Write out exactly the lines from the one containing "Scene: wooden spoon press" through the last line of the records below, both included, and leave out any pictures.

SOURCE DATA:
┄┄┄┄┄┄┄┄┄┄
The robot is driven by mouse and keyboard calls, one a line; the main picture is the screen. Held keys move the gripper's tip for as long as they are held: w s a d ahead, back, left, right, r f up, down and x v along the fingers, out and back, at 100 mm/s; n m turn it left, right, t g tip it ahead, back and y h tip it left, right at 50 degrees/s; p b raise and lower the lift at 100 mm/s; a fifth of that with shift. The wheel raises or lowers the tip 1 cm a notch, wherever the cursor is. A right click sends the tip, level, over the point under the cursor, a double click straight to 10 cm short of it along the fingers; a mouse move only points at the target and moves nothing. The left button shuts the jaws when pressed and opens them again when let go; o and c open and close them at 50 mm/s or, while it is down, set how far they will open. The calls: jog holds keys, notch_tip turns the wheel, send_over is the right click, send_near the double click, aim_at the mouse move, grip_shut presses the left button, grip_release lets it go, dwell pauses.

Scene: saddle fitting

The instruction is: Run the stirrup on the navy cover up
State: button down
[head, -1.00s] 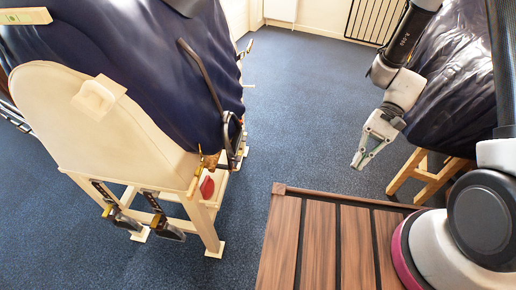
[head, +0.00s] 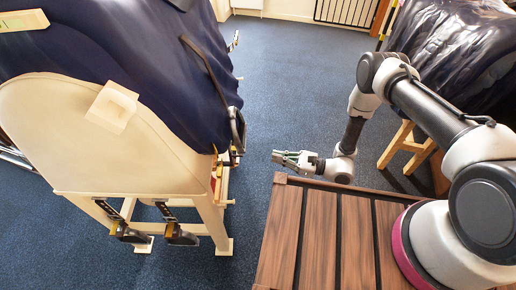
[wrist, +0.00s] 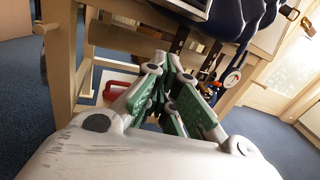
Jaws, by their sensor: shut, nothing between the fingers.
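The navy cover (head: 130,45) is draped over a cream stand at the left in the head view. A dark strap (head: 205,68) runs down its right side to a dark stirrup (head: 238,130), which hangs low by the cover's edge. My gripper (head: 277,157) is to the right of and a little below the stirrup, apart from it, pointing left. In the wrist view my gripper (wrist: 168,72) is shut and empty, with the navy cover (wrist: 238,14) above it. Dark hanging parts show there beyond the fingers; I cannot tell which is the stirrup.
The cream stand (head: 100,150) has clamps (head: 180,236) hanging below its near end. A wood-slatted deck (head: 325,235) lies below my arm. A second dark covered form (head: 455,50) on a wooden trestle (head: 405,148) stands at right. Blue floor lies between.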

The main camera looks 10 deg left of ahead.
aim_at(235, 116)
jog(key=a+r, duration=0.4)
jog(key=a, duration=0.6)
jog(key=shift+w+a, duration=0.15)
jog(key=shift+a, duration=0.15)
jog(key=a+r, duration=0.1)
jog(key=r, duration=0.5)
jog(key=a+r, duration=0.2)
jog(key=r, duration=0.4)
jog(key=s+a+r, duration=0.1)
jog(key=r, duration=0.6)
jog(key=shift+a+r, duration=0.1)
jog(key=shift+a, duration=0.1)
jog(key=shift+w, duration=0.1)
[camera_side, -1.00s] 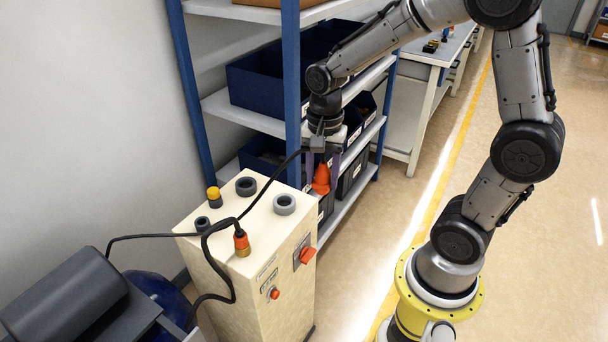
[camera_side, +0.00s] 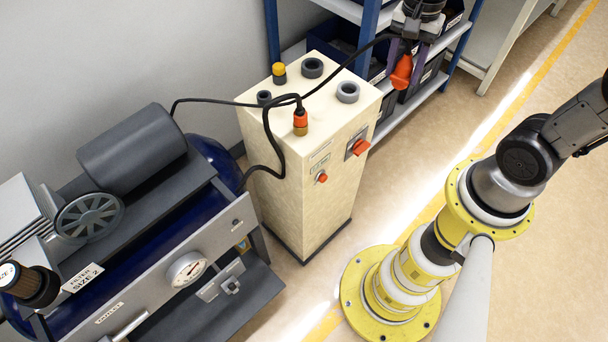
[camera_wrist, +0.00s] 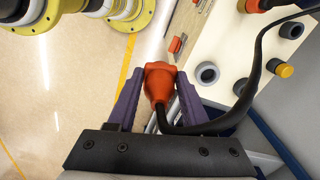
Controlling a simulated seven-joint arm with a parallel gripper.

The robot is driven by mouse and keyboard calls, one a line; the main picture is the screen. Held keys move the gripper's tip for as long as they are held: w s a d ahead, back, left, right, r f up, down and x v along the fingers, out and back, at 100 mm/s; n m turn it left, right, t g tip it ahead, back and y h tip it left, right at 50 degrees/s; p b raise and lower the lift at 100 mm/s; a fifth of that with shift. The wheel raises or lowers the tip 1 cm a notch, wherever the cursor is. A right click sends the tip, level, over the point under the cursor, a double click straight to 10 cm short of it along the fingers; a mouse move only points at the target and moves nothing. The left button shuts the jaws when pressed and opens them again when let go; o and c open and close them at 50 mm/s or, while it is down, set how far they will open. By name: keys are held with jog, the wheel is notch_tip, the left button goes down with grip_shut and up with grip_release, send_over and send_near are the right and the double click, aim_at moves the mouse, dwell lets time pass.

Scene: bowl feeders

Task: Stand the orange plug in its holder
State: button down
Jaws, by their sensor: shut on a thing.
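The orange plug (camera_side: 401,73) hangs from my gripper (camera_side: 406,54) with its black cable trailing left. It is to the right of the cream cabinet (camera_side: 318,140), apart from it. In the wrist view the plug (camera_wrist: 158,84) sits between the purple fingers of my gripper (camera_wrist: 159,76), which are shut on it. The cabinet top has a light grey ring socket (camera_side: 347,92), a dark grey ring socket (camera_side: 311,68) and a smaller dark ring (camera_side: 264,98). I cannot tell which is the plug's holder. The light ring also shows in the wrist view (camera_wrist: 207,73).
An orange connector with a brass end (camera_side: 300,121) stands at the cabinet's front edge, with black cable looping around it. A yellow-capped post (camera_side: 279,72) stands at the back. A compressor (camera_side: 131,150) is on the left. Blue-posted shelves (camera_side: 271,40) stand behind.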

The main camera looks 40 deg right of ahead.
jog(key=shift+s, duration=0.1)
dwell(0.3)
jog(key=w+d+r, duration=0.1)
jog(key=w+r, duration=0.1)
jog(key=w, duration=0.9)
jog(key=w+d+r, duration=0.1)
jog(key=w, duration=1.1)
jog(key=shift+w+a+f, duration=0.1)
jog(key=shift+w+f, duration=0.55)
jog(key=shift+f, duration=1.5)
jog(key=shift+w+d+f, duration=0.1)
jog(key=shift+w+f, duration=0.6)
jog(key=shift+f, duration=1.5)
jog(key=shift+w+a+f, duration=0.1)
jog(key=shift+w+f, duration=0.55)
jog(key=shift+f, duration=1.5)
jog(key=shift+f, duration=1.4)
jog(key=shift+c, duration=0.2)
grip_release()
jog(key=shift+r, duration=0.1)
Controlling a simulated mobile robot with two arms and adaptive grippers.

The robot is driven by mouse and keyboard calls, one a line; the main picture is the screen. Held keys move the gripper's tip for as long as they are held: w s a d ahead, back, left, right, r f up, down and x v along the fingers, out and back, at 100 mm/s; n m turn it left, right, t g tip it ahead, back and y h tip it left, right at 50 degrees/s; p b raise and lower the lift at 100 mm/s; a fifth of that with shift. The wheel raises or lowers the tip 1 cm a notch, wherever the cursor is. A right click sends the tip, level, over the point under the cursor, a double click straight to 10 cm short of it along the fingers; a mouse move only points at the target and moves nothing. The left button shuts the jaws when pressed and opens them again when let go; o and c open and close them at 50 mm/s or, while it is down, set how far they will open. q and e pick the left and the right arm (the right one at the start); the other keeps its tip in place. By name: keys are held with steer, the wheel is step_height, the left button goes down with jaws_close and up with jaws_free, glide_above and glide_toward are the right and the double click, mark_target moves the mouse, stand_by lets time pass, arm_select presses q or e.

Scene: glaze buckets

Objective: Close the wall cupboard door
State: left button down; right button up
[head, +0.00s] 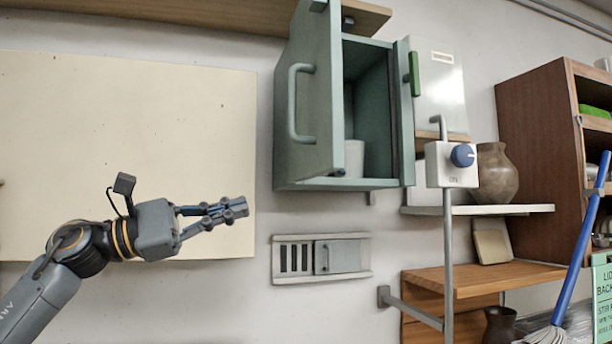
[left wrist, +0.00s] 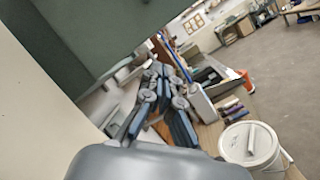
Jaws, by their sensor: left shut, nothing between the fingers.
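The grey-green wall cupboard (head: 368,184) hangs on the wall in the upper middle of the head view. Its left door (head: 316,110) stands open, swung out toward me, with a vertical bar handle (head: 293,103) on its face. The cupboard's inside shows, with a pale cylindrical container (head: 354,158) in it. My left gripper (head: 236,208) is shut and empty, left of the door and below its handle, apart from it in the picture. The left wrist view shows its closed fingers (left wrist: 165,78) under a large dark green panel (left wrist: 100,35), likely the cupboard or its door. My right gripper is not in view.
A slatted wall vent (head: 300,259) lies below. A white bucket (left wrist: 250,147) shows in the left wrist view.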

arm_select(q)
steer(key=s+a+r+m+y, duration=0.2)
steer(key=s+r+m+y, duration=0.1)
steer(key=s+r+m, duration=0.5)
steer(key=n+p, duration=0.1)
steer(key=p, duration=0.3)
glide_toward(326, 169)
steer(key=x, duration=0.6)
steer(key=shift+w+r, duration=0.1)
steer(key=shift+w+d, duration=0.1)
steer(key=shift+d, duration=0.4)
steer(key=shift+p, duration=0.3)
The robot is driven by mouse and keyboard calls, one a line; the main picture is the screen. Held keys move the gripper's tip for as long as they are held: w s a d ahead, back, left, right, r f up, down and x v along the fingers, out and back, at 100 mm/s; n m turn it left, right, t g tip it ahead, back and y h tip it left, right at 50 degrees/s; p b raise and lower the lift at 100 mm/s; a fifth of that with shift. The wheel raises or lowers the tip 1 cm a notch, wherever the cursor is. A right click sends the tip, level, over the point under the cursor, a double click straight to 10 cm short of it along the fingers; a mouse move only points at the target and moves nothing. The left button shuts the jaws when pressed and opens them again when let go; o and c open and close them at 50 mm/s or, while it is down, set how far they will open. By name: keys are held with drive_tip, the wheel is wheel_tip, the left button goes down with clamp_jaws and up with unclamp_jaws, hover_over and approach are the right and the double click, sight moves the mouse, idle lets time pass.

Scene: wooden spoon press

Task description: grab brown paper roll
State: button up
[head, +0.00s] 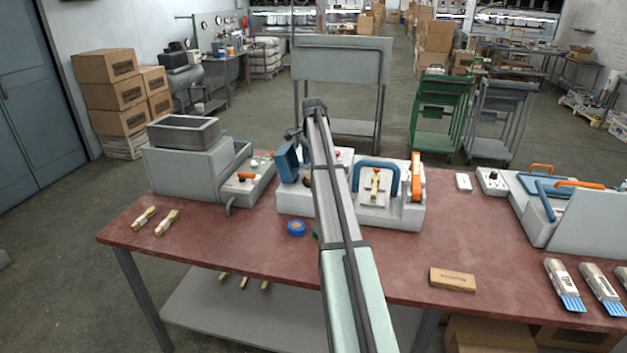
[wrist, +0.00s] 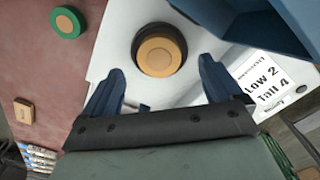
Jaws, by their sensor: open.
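A round roll (wrist: 159,50) with a dark brown rim and a tan centre sits on the white top of a machine in the wrist view. It is the closest match to the brown paper roll. My gripper (wrist: 161,68) is open, its two blue fingers apart, one to each side of the roll's lower part in the picture. I see no finger touching the roll, and how high the fingers are above it is hard to tell. In the head view my arm covers part of the white press (head: 390,210), and I cannot make out the roll or gripper there.
A blue machine part (wrist: 262,28) rises close to the right finger, beside a printed label (wrist: 268,88). A green roll (wrist: 67,22) and a tan block (head: 452,279) lie on the red table (head: 250,250). A blue roll (head: 297,228) lies before the press. Paper-wrapped brushes (head: 566,285) lie right.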

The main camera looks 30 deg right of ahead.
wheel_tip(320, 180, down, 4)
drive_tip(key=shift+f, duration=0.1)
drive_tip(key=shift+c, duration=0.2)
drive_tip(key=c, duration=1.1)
┄┄┄┄┄┄┄┄┄┄
COMPLETE RESPONSE:
Scene: wooden spoon press

Task description: grab brown paper roll
State: button up
[head, +0.00s] 
[wrist, +0.00s] 
Jaws, by their sensor: open.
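A round roll (wrist: 159,50) with a dark brown rim and a tan centre sits on the white top of a machine in the wrist view. It is the closest match to the brown paper roll. My gripper (wrist: 161,68) is open, its two blue fingers apart, one to each side of the roll's lower part in the picture. I see no finger touching the roll, and how high the fingers are above it is hard to tell. In the head view my arm covers part of the white press (head: 390,210), and I cannot make out the roll or gripper there.
A blue machine part (wrist: 262,28) rises close to the right finger, beside a printed label (wrist: 268,88). A green roll (wrist: 67,22) and a tan block (head: 452,279) lie on the red table (head: 250,250). A blue roll (head: 297,228) lies before the press. Paper-wrapped brushes (head: 566,285) lie right.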

The main camera looks 30 deg right of ahead.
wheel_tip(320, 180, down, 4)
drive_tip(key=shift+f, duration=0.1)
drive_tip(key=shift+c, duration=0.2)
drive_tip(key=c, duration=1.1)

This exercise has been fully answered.